Intelligent use of glass and translucent products is helping to shape contemporary railway architecture, writes Ray Philpott
The reborn, luminous masterpieces of St Pancras International and London King’s Cross stations are high-profile symbols of the railway renaissance that’s gripping Britain.
More of us are travelling by train than at any time since the 1920s and the renewed interest in this once neglected transport mode is reflected in its increasingly reinvigorated architecture.
As the shop windows of the rail network, many stations are being built, rebuilt and modernised but with aesthetics in mind, not just practicalities.
Whether highly styled or simple in scope, many new and revitalised stations have been designed to maximise light. That’s thanks to the use of translucent and transparent materials – primarily glass, ETFE and polycarbonate – ensuring today’s railway buildings are bright and user-friendly.
Arguably, these materials strongly influence modern railway architecture, driving distinct ‘approaches’ to station design. From heroic, big-city spaces to medium-sized marvels; from small, iconic gems to simple but pleasant travel portals.
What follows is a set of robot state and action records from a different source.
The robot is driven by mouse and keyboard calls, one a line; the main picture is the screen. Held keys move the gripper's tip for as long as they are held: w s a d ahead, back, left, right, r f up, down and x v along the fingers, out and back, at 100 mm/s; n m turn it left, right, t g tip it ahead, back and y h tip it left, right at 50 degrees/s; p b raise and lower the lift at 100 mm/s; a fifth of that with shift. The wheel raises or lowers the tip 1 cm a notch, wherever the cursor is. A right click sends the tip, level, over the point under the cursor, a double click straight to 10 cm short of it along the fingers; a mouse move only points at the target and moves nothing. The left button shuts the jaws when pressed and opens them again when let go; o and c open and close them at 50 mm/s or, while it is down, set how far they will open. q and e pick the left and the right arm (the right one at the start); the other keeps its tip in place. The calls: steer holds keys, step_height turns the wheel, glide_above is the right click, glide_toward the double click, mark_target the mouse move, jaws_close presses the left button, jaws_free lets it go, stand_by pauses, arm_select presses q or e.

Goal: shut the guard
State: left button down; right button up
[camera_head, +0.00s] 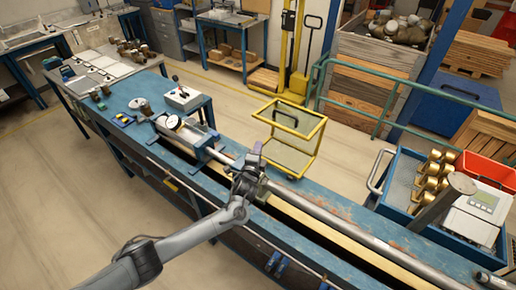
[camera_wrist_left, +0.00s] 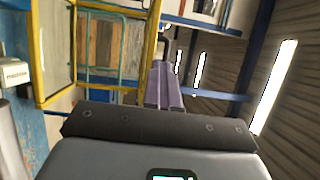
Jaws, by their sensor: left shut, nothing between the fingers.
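A yellow frame (camera_head: 290,121) stands at the far edge of the bench and looks like the guard, standing open. I cannot tell how it joins the bench. It also shows at the left of the left wrist view (camera_wrist_left: 72,55). My left gripper (camera_head: 257,148) is shut and empty, its purple fingers pressed together above the pipe line. It is in front of and to the left of the yellow frame, apart from it. In the left wrist view the shut fingers (camera_wrist_left: 165,85) point up the picture, right of the frame. My right gripper is not in view.
A long pipe (camera_head: 318,211) runs right. A blue tray (camera_head: 402,186) holds brass meters at the right. Open floor (camera_head: 235,105) lies behind the bench.

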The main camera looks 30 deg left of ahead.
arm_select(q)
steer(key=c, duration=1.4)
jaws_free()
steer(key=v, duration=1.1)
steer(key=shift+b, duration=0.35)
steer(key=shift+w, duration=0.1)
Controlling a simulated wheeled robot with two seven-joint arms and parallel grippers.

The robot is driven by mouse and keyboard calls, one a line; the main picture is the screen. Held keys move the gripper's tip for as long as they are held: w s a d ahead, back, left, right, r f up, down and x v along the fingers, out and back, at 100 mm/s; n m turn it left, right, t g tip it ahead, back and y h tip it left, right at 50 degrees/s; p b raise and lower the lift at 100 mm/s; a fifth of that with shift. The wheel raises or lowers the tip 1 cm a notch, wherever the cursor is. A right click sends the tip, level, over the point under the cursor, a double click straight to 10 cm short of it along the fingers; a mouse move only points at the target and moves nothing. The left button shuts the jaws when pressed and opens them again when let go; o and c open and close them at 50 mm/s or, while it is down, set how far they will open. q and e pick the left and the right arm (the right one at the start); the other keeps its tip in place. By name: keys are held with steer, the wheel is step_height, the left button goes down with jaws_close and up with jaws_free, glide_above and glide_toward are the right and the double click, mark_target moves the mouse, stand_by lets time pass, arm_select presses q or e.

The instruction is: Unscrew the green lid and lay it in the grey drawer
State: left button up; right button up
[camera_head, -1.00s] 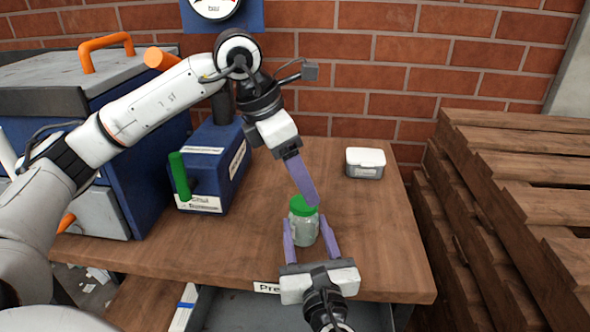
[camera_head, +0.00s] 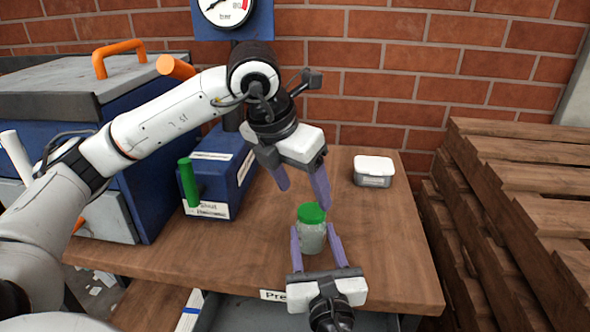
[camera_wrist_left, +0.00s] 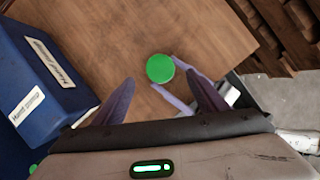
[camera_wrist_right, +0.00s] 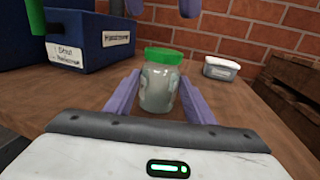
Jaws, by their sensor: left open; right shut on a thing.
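A clear jar (camera_head: 311,238) with a green lid (camera_head: 311,213) stands upright on the wooden bench near its front edge. The lid is on the jar. My right gripper (camera_head: 313,232) is shut on the jar body, one finger on each side; the jar sits between the fingers in the right wrist view (camera_wrist_right: 158,90). My left gripper (camera_head: 304,200) is open and empty, above and behind the lid. In the left wrist view the green lid (camera_wrist_left: 160,68) lies ahead of the open fingers. The grey drawer (camera_head: 240,312) is under the bench front, partly seen and partly hidden by my right arm.
A blue box (camera_head: 217,172) with a green handle stands at left, beside a larger blue machine (camera_head: 120,160) with orange handles. A small white-lidded container (camera_head: 374,171) stands at the back right. Pallets (camera_head: 530,200) are stacked right of the bench.

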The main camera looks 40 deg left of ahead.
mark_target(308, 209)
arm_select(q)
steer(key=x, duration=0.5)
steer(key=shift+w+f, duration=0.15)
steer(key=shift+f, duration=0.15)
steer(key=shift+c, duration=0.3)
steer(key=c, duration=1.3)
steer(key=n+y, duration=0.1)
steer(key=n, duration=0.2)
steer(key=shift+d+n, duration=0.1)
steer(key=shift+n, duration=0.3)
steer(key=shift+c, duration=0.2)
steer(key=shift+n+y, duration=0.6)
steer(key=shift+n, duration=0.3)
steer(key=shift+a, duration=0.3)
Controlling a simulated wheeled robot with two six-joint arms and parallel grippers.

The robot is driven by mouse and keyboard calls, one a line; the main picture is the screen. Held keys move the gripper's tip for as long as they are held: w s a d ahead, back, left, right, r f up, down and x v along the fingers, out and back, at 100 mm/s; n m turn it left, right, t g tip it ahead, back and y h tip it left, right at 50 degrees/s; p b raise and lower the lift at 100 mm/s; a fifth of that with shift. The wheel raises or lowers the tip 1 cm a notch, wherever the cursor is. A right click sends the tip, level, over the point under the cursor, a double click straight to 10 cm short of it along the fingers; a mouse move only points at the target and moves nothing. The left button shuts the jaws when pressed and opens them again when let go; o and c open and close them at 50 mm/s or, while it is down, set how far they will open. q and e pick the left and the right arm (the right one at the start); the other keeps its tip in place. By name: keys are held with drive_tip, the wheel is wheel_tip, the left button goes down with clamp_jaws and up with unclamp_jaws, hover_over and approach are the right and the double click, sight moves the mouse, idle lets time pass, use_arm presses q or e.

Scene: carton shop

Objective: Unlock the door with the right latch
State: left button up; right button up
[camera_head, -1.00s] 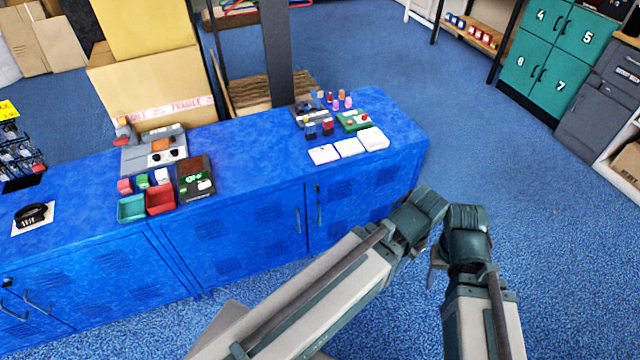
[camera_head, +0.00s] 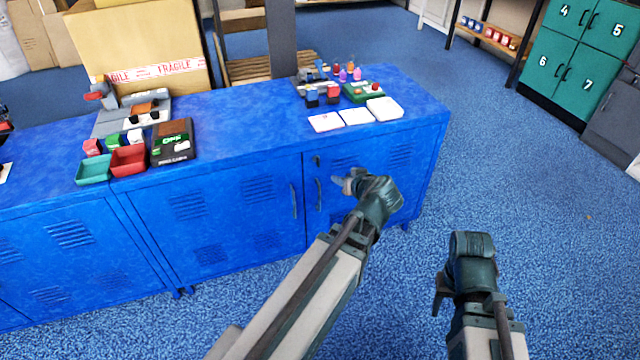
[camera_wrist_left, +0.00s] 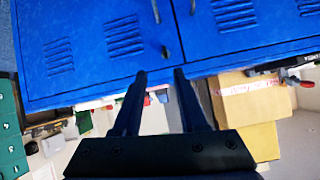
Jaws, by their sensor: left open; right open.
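The blue cabinet has a right door (camera_head: 370,185) with a small dark latch (camera_head: 317,160) near its top left corner, above a vertical handle (camera_head: 319,193). In the left wrist view, upside down, the latch (camera_wrist_left: 165,52) shows just beyond the fingertips. My left gripper (camera_head: 345,183) is in front of the right door, right of the handle, its fingers pointing at the door. It is open, and its two fingers (camera_wrist_left: 160,74) are apart and empty. My right gripper (camera_head: 438,300) is open and empty above the floor, right of the cabinet.
The neighbouring door has its own handle (camera_head: 294,200). The cabinet top carries white cards (camera_head: 357,116), a red tray (camera_head: 128,161), a teal tray (camera_head: 94,170) and small goods. Teal lockers (camera_head: 580,62) stand at the far right. The blue floor (camera_head: 530,190) right of the cabinet is clear.

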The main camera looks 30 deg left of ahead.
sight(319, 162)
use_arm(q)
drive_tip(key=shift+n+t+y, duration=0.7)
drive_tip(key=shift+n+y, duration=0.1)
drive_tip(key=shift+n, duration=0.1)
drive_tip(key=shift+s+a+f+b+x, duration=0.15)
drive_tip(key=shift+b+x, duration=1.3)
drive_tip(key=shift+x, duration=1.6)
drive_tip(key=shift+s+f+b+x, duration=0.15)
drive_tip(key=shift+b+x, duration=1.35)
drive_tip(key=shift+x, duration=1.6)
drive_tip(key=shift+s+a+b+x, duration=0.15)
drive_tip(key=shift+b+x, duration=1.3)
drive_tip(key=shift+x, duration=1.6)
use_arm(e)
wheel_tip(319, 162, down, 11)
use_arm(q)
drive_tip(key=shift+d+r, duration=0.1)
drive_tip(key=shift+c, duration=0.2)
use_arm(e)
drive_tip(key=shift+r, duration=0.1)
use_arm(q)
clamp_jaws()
But do light-embracing materials influence architectural style, or does design dictate the use of the materials?
Clearly an epic
Manchester Victoria station is being transformed into a fine example of the heroic station. Architects at BDP are transforming the leaky, unloved, shabby looking 19th century ‘Cinderella’ station – once voted the ‘worst in Britain’ – into a fitting gateway for the city.
Built in 1844, its grade II listed Victorian buildings are being sympathetically restored and the whole station will be bathed in light thanks to BDP’s vast, all-encompassing, gracefully flowing steel and ETFE roof. Covering some 10,000 sq m, it’s one of the biggest in the country.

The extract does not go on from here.